> _What you have to do_: Beginning with the line that contains "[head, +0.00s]", reproduce the remaining lines of the material exactly, up to and including the last one, but no pictures.

> _Supplied information_:
┌──

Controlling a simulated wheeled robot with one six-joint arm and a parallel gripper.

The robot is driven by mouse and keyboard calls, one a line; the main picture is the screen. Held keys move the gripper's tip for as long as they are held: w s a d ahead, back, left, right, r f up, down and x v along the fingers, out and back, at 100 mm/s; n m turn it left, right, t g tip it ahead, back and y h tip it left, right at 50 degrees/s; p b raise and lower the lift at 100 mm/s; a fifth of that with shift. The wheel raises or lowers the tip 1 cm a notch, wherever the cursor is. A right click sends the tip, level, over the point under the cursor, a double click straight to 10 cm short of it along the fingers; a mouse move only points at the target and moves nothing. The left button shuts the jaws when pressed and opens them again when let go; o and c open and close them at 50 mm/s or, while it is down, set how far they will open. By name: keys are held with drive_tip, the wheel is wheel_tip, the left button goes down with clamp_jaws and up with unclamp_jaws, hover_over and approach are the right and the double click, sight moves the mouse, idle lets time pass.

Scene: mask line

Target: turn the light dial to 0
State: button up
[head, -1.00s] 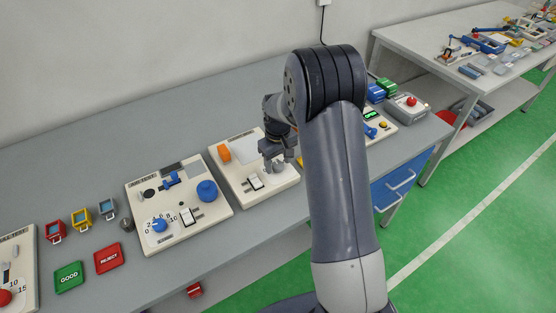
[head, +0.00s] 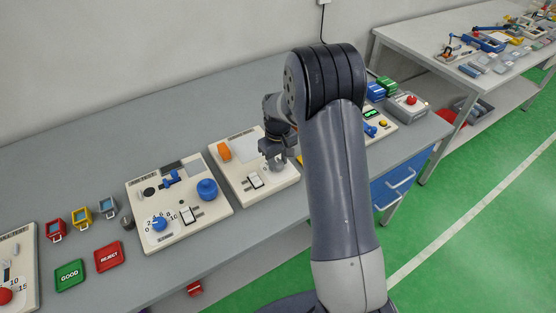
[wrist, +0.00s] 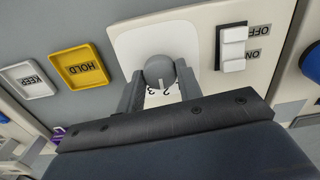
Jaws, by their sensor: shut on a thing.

└──

> _The output_:
[head, +0.00s] 
[wrist, +0.00s] 
Jaws, by their sensor: shut on a thing.

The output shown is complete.